EXERCISE BRIEF: Lines containing the string "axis" are to be counted; report the number and nothing more.

SUPPLIED MATERIAL:
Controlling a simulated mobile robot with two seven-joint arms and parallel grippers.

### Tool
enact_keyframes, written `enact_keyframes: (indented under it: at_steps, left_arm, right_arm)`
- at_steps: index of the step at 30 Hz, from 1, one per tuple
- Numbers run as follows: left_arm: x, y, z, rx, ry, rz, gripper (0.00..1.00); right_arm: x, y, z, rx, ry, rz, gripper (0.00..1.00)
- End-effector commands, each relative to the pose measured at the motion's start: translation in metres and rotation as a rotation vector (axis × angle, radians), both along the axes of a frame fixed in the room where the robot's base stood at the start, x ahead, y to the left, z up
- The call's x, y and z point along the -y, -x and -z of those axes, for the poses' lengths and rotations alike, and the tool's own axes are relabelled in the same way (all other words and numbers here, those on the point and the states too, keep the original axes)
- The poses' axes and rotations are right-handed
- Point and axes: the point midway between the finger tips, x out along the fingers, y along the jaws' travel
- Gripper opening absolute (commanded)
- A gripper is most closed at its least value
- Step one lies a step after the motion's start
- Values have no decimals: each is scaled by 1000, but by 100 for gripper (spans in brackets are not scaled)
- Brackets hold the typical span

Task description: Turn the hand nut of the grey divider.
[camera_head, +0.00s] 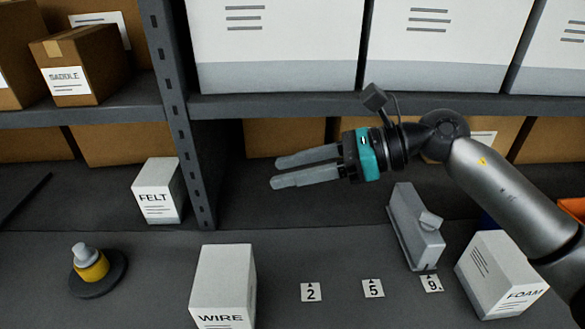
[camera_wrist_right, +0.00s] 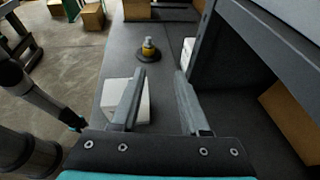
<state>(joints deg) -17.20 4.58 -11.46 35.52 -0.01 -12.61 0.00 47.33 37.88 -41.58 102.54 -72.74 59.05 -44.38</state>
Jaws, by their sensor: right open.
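The grey divider (camera_head: 408,225) stands upright on the shelf deck at right of centre, behind the tag marked 9 (camera_head: 432,284).
The WIRE box (camera_head: 222,285), FELT box (camera_head: 157,190) and FOAM box (camera_head: 500,272) stand on the deck. A yellow piece with a grey knob (camera_head: 91,264) sits at left. An upper shelf (camera_head: 330,104) and a post (camera_head: 182,110) stand behind. The deck around tags 2 and 5 is clear.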

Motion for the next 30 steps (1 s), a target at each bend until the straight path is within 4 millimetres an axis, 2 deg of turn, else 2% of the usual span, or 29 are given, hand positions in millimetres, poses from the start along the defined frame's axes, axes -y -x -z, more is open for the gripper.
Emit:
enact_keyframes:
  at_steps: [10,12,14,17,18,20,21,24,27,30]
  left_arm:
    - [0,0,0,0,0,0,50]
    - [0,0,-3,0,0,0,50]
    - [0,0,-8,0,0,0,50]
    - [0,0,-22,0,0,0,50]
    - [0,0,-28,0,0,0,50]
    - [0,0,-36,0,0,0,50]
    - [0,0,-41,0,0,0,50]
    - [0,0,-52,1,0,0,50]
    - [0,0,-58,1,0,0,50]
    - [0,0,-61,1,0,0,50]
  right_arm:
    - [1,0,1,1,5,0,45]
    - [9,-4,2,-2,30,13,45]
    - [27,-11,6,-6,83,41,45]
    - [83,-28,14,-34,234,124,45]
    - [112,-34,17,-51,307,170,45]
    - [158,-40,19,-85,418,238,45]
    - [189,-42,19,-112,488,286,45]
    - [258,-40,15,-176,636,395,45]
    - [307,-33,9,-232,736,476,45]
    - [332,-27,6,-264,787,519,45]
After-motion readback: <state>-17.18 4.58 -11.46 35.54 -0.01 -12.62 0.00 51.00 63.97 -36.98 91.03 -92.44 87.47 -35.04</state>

RESPONSE: 2